To Speak Or Not To Speak.. Spanish

To Speak Or Not To Speak.. Spanish

Does speaking English and Spanish fluently make you less American? Is bilingualism a hindrance to the American dream?

As the nation’s Latino population continues to surge and the 2012 electoral season intensifies, expect more talk on both sides of the perennial question: What language is spoken here?

Republican presidential candidates Michele Bachmann and Newt Gingrich have both pledged to make English the official language of the United States. Bachmann stood on a chair at a packed Des Moines, Iowa, campaign event recently and repeated her English-only promise to cheers and applause.


Mitt Romney and Bachman have mispronounced the Yiddish word “chutzpah” at different events but don’t expect to hear its rough Spanish equivalent “atrevimiento” from the mouths of the GOP candidates.

Gingrich’s English-only pledge comes a time when the candidate is seeking the crucial Latino vote with his own Spanish-language Twitter account, and a Spanish-language campaign website called “Newt Presidente.”

In one Spanish-language post, the campaign said there is no contradiction between his English-only plan and his use of the Spanish-language to reach potential voters and donors. The headline of the Spanish-language post: “Newt in favor of English... and of Spanish.”
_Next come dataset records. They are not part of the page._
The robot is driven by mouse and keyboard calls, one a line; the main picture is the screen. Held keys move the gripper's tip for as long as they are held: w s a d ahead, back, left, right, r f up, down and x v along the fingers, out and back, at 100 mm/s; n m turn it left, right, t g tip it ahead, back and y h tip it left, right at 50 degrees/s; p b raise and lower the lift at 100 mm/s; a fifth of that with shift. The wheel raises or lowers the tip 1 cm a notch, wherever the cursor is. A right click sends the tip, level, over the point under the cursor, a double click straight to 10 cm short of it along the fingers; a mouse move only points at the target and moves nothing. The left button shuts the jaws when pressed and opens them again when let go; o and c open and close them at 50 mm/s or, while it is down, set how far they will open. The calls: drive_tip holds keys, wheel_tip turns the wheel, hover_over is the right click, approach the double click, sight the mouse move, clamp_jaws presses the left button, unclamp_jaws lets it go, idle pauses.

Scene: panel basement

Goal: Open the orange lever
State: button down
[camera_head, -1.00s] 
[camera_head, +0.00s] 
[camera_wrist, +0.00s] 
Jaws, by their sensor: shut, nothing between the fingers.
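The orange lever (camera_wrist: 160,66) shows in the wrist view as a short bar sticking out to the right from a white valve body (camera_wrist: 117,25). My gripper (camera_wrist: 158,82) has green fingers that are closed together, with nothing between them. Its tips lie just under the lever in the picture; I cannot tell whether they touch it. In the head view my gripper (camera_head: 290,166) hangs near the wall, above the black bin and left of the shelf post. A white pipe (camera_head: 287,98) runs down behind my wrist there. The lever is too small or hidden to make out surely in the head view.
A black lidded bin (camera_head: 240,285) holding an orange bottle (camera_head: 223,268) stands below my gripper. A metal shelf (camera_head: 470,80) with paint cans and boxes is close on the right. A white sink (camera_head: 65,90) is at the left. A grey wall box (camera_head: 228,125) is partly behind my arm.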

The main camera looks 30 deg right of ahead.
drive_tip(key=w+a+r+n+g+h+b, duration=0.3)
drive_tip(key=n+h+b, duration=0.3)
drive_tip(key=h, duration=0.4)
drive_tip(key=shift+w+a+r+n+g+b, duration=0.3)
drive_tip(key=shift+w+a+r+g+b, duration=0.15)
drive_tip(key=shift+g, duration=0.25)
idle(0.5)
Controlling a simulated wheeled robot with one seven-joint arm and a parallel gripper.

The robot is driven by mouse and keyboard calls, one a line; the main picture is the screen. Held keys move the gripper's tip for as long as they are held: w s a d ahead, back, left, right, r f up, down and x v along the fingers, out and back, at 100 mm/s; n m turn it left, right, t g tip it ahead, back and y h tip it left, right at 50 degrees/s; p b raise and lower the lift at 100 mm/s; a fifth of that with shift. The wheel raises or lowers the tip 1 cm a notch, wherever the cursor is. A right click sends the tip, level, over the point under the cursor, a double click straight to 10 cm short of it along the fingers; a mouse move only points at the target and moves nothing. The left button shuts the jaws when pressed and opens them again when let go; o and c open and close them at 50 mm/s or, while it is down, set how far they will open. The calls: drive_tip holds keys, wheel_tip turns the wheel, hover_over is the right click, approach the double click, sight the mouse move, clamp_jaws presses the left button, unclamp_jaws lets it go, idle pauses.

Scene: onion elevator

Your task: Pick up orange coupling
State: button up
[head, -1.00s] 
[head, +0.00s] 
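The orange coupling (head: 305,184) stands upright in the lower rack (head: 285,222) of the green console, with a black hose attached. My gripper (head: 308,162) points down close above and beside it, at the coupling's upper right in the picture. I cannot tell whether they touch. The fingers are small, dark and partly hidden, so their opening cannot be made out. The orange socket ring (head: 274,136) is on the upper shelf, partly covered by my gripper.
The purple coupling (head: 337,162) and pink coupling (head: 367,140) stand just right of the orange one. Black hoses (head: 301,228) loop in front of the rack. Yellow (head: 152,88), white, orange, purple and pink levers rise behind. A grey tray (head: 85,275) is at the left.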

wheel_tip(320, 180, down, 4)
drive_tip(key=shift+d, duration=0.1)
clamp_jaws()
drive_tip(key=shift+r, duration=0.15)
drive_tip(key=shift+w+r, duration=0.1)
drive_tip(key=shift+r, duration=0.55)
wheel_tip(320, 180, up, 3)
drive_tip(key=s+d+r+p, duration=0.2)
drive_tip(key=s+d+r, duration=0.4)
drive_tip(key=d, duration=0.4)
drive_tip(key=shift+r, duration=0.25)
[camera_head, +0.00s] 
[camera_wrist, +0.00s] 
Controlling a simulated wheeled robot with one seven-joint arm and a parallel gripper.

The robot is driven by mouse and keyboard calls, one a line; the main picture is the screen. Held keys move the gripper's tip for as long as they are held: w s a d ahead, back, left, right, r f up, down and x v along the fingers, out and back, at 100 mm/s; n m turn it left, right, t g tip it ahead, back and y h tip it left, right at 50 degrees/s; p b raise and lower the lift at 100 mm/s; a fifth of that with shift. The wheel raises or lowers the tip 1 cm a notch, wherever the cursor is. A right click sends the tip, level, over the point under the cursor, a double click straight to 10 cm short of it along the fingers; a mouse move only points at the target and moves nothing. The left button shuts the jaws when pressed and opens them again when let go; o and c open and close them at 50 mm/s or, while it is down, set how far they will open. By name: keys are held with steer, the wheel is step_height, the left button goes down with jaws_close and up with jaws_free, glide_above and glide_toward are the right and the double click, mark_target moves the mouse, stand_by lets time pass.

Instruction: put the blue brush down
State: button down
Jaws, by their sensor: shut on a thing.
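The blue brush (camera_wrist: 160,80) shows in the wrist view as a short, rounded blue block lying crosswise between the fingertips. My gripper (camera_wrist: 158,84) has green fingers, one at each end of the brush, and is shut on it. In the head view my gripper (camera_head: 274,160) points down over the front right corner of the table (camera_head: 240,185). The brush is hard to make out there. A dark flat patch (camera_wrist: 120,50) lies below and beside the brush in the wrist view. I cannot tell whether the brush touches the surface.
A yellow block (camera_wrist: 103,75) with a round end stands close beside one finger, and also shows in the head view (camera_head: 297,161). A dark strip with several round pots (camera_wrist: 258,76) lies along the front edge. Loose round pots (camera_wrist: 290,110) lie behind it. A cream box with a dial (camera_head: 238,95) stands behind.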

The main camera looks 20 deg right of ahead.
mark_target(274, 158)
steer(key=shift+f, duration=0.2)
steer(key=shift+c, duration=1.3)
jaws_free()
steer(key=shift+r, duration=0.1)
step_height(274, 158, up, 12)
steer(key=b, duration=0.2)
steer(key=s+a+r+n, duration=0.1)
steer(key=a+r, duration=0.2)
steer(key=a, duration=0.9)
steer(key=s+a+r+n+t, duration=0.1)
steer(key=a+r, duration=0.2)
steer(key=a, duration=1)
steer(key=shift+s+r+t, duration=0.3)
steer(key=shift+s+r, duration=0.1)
Studies have shown that English-only could hurt Latino graduation rates, according to a 2010 poll by the Associated Press and Univision that was conducted in connection with Stanford University, The Huffington Post reported:

The findings also raise questions about whether English-immersion does more to assimilate or isolate -- a heated debate that has divided states, academics and even the U.S. Supreme Court. Arizona recently ordered its schools to remove teachers with heavy foreign accents from English-language instruction, while the Obama administration is seeking to push more multilingual teaching in K-12 classrooms.

“The language barrier is still a serious risk factor for Hispanics,” said Michael Kirst, a Stanford University professor emeritus of education who helped analyze the survey. Even with many schools replacing Spanish with English in classrooms, for a student evaluated as learning English, “the odds of completing high school, and particularly college, significantly drops.”

At Coral Way Elementary, “bilerate” education has been embraced, with the test scores of the 1,500 mostly low-income students among the highest in the city, NPR reported:

There are about 440 public bilingual immersion schools across the country, up from only a handful in the 1970s. A growing number today teach Mandarin and French, not just Spanish.

But in some states — California, Arizona, Colorado and Massachusetts — bilingual immersion programs are banned because a majority of voters don't think children can learn proper English and hold on to a foreign language and culture at the same time.
It’s an issue that gets caught up in the angry debate over illegal immigration, especially from Spanish-speaking countries. Even in Miami, when Rosa de La O tells people her kids attend a bilingual school, some always ask, “Are we loyal? Are we not? Is a child is going to absorb that?” she says.

Parents like de La O say being fluent in English and Spanish does not make you less of an American. It just creates more pathways to the American dream.